Free YouTube tutorials are excellent for specific techniques and troubleshooting. They're weak on structure. A good paid course gives you a sequenced curriculum that builds skills in the right order — you don't end up knowing how to do advanced color work before you know how to make a clean cut. For complete beginners, a structured course is worth $15-30 (Udemy prices during sales). Beyond that, YouTube can carry you far.
Which is better for beginners: Adobe Premiere Pro or DaVinci Resolve?
DaVinci Resolve has the lower financial barrier (free core version) and teaches you real professional workflows. Premiere Pro has more beginner-oriented courses available online and is more common in job listings. If cost is a concern, start with Resolve. If your goal is employment in an agency or corporate video environment, Premiere may be worth the subscription cost from day one.
Can I learn video editing online without any prior experience?
Yes, and most people who learn video editing online have no prior experience. The learning curve is real but not steep. Understanding basic concepts — timeline, tracks, in/out points, render — takes days, not months. The time investment is in developing taste and speed, not in understanding the technology.
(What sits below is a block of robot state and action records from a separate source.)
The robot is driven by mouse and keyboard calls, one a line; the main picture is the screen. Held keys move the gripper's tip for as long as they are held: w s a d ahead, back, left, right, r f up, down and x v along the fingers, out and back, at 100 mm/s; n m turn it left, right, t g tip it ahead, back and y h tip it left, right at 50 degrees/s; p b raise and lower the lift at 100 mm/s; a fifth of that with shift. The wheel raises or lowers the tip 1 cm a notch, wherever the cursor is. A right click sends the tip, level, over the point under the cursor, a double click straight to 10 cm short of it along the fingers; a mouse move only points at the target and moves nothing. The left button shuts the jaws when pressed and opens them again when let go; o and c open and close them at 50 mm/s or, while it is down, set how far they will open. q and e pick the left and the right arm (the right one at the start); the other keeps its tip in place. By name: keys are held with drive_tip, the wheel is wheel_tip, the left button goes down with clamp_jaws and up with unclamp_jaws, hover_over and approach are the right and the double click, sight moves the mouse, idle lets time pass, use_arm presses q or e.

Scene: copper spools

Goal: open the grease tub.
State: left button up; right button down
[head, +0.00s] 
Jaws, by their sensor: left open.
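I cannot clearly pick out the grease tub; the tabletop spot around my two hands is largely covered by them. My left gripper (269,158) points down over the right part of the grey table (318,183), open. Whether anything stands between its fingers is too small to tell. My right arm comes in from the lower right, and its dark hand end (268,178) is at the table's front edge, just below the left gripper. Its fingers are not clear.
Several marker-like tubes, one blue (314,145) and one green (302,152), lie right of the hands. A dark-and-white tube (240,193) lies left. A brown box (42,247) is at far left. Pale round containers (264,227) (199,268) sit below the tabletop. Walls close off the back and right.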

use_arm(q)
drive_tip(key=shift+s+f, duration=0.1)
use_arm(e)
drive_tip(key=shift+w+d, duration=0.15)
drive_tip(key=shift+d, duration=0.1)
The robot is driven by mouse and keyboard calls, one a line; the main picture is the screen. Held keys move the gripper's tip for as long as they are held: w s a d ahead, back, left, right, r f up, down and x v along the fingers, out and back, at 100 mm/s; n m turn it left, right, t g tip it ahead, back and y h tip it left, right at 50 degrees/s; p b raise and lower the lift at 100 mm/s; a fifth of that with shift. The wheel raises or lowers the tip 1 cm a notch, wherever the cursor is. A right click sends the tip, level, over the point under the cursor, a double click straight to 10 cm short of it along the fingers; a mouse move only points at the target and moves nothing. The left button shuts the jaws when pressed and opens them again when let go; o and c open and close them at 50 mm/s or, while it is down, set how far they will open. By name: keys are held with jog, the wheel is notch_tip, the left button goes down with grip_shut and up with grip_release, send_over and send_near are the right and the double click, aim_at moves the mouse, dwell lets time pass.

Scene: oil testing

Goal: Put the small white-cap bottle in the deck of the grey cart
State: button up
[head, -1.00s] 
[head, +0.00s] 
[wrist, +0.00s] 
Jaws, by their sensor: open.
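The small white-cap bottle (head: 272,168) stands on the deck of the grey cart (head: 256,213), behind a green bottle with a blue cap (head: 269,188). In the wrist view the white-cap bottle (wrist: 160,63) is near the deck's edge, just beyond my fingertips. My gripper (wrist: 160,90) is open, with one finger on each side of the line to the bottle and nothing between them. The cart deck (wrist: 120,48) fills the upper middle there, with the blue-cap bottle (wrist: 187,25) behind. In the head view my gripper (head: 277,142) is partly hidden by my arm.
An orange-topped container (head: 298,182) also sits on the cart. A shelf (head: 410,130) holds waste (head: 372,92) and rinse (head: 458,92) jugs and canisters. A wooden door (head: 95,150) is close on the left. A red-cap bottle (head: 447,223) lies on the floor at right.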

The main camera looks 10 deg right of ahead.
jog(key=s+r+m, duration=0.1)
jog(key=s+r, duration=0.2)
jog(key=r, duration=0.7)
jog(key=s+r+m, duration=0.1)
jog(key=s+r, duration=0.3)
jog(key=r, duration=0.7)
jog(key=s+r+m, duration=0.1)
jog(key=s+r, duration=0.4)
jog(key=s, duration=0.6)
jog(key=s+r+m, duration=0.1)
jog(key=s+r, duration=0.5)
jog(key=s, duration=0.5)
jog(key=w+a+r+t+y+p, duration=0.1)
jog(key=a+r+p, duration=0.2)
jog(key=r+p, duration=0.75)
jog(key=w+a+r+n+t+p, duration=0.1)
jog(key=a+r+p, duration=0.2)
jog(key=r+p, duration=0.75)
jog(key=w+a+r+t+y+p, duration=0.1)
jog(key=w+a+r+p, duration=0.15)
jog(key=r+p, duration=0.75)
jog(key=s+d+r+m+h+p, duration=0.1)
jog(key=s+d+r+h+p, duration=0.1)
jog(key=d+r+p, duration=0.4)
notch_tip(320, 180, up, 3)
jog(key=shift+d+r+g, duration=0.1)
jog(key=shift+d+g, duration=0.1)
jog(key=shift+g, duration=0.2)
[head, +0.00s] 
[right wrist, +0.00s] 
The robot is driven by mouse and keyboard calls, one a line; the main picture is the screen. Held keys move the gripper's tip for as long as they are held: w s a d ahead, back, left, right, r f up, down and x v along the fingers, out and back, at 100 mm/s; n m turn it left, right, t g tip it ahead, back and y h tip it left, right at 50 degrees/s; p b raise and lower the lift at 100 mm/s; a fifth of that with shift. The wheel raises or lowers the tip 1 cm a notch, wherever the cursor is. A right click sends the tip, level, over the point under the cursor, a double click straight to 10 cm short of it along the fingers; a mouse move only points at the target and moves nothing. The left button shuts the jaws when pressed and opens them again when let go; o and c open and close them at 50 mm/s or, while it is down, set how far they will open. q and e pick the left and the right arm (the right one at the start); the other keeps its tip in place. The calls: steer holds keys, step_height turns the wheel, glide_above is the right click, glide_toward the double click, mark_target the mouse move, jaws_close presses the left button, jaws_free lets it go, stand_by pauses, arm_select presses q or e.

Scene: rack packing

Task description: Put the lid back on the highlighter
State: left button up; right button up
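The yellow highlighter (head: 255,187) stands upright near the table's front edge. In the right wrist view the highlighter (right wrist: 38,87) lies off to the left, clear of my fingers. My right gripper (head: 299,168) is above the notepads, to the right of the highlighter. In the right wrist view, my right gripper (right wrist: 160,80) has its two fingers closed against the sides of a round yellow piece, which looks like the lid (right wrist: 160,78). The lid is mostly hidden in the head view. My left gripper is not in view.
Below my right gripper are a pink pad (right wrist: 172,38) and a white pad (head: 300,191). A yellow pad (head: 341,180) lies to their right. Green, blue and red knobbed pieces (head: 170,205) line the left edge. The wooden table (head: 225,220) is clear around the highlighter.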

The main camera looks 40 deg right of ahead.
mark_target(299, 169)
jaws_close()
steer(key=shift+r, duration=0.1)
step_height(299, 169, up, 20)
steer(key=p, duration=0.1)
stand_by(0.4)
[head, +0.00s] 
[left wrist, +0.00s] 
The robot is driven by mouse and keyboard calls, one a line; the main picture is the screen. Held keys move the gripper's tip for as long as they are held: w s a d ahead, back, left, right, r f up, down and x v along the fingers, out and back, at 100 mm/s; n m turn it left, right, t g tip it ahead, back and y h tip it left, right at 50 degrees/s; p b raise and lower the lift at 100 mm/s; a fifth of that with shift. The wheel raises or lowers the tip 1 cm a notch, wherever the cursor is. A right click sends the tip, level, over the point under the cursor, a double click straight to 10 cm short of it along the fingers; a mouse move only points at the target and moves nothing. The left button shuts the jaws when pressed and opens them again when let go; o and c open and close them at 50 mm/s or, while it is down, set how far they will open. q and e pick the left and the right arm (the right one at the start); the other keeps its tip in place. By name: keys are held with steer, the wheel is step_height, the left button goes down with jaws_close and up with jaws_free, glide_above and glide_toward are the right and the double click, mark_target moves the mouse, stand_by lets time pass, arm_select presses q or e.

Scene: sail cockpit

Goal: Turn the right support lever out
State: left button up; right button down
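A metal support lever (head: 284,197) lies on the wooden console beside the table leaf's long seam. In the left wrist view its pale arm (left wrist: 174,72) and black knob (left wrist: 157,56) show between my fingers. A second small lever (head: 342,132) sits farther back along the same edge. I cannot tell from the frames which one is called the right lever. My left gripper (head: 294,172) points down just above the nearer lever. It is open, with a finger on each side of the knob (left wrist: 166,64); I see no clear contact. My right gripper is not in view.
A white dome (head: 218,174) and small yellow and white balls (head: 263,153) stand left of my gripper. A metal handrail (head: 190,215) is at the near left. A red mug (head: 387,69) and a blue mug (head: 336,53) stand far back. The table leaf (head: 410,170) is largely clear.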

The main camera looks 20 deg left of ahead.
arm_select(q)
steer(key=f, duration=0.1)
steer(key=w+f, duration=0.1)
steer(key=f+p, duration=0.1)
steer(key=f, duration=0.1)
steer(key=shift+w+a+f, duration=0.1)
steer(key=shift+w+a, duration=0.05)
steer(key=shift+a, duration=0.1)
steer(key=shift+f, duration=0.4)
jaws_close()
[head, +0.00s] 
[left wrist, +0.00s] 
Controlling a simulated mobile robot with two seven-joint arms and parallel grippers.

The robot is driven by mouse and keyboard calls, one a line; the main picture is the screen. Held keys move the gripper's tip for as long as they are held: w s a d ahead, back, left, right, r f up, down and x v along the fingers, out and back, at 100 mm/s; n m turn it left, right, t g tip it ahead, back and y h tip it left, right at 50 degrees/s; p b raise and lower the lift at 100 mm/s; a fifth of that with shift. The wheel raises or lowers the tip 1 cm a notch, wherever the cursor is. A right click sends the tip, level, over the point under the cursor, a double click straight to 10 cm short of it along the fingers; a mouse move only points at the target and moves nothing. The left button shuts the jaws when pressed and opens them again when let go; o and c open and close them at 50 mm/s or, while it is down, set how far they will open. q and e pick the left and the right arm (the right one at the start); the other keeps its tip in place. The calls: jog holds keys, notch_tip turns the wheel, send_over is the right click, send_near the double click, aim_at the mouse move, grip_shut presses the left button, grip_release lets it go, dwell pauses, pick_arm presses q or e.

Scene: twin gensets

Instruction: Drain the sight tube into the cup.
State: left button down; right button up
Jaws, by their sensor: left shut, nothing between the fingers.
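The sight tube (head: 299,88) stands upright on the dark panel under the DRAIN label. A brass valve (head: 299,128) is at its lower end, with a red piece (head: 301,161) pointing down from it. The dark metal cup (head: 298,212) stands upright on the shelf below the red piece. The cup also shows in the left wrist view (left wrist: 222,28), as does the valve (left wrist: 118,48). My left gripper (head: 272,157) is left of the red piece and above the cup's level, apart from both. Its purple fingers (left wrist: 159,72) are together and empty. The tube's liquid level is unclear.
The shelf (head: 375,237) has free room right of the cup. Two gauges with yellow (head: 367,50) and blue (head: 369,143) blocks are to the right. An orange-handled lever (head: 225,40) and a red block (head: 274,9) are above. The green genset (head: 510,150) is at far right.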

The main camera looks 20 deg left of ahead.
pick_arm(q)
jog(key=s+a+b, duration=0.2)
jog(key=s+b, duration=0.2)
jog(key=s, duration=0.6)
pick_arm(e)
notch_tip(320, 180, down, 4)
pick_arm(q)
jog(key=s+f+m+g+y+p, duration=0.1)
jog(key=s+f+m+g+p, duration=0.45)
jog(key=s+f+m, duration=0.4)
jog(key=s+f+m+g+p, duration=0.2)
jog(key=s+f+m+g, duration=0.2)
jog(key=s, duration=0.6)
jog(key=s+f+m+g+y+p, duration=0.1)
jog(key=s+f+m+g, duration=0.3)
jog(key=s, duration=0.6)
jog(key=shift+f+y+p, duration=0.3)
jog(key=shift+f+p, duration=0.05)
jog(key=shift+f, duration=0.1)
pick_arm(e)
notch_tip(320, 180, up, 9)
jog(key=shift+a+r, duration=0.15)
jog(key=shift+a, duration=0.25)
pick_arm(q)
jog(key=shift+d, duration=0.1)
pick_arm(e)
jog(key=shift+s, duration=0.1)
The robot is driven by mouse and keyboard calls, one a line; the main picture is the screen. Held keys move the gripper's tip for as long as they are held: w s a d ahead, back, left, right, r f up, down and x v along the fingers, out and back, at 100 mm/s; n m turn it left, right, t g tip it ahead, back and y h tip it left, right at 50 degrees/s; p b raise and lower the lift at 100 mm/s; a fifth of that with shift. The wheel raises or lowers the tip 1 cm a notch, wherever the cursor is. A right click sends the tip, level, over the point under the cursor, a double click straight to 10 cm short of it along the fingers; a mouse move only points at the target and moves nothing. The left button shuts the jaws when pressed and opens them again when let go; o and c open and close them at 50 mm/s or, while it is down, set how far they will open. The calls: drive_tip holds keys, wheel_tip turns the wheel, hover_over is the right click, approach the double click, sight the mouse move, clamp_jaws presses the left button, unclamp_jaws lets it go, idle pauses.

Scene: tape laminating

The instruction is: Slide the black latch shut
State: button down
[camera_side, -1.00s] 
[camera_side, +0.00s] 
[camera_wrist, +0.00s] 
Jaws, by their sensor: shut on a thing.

What do freelance video editors actually charge?
Entry-level freelance editors on platforms like Fiverr and Upwork typically charge $15-50/hour or project rates of $50-200 for short-form content. Experienced editors with a portfolio charge $75-150/hour. Corporate and broadcast work starts around $500/day. The jump from beginner to professional rates comes from building a portfolio and getting referrals — not from taking more courses.
Bottom Line
If you're starting from zero, here's the direct path: download DaVinci Resolve (free), find one structured beginner course and finish it while following along in the software, then immediately start cutting real footage. The courses and tutorials are useful scaffolding — they're not the thing that makes you an editor.
The people who successfully learn video editing online and turn it into income do one thing differently from everyone else: they ship work before they feel ready. Your first ten edits will be bad. Start making them.